Structure dataset 17: Nigerian Pidgin

This language is described more fully in survey chapter 17.

With over 75 million speakers, Nigerian Pidgin has become by far the most widely spoken and fastest growing language in Nigeria today. Nigerian Pidgin is the first language, or one of the first languages, learned by tens of millions of people across southern Nigeria and in urban areas throughout the entire country. For those who do not learn Nigerian Pidgin as one of their first languages, it is learned informally as a second language in one or a number of venues for interethnic contact, including marketplaces, workplaces, schools, universities, military and police barracks, etc. Many of those who learn Nigerian Pidgin as one of their first languages, as well as a considerable number of those who learn Nigerian Pidgin as a second language, eventually end up using it as their main language of day-to-day communication. Proficiency in Nigerian Pidgin ranges from the ‘deep’ varieties spoken by those who have learned it as their mother tongue for generations in Warri and Sapele, to varieties heavily influenced by other ancestral Nigerian languages spoken by those who have learned Nigerian Pidgin as a second language and who use it only for trading in the marketplace, to varieties heavily influenced by Standard English spoken by those who have learned Nigerian Pidgin as a second language and who use it only with classmates at university, etc.
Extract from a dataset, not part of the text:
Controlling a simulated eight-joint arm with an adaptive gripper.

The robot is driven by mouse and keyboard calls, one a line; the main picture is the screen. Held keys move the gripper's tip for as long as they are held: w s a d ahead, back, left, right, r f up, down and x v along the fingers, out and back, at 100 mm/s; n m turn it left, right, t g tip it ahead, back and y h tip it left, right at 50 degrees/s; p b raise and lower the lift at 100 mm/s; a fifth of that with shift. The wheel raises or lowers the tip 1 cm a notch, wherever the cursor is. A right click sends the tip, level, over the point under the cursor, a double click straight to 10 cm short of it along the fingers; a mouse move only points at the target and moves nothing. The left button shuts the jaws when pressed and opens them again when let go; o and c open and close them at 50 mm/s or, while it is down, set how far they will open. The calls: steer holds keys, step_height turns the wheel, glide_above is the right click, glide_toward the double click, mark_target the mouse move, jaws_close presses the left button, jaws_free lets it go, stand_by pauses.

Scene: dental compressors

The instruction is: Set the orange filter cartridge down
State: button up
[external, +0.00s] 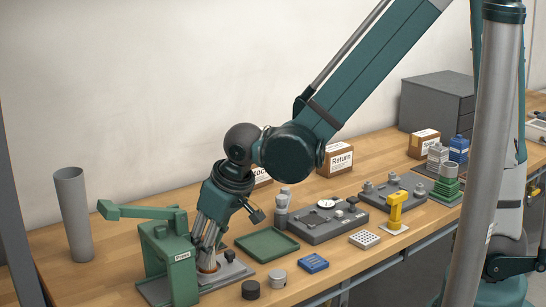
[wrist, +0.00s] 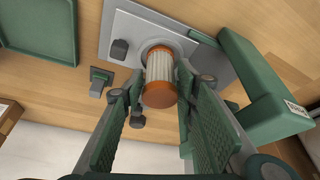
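The orange filter cartridge (wrist: 160,74) has a pale pleated body and orange end caps. In the wrist view it stands in a round seat on a grey plate (wrist: 128,27) beside the green press (wrist: 262,85). My gripper (wrist: 160,84) has its two fingers on either side of the cartridge's near end, with narrow gaps visible, so it looks open. In the external view my gripper (external: 208,250) points down at the plate beside the press (external: 170,262). Only a small orange part of the cartridge (external: 208,267) shows there, mostly hidden by the fingers.
A green tray (external: 267,257) lies right of the plate. A dark cylinder (external: 250,290), a grey cylinder (external: 277,279) and a blue block (external: 313,263) stand in front. A tall grey tube (external: 73,215) is behind the press.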

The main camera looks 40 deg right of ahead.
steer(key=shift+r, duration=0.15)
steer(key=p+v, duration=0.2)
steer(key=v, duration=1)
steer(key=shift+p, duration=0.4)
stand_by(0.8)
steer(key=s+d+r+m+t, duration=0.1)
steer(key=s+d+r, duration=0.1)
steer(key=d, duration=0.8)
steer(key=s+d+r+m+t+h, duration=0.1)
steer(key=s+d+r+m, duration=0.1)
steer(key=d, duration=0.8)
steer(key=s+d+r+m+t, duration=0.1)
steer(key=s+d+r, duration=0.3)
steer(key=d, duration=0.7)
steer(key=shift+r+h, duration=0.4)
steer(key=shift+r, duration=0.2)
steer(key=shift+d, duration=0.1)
Unless otherwise specified, the lect of Nigerian Pidgin utilized for the descriptions and examples of features, lexical items, and constructions provided in this work (default lect) is that used by the millions of people who have learned Nigerian Pidgin as a first language and who use it as one of their main languages of daily communication in the metropolitan area of the city of Port Harcourt at the mouth of the delta of the Niger River in the southeast of Nigeria.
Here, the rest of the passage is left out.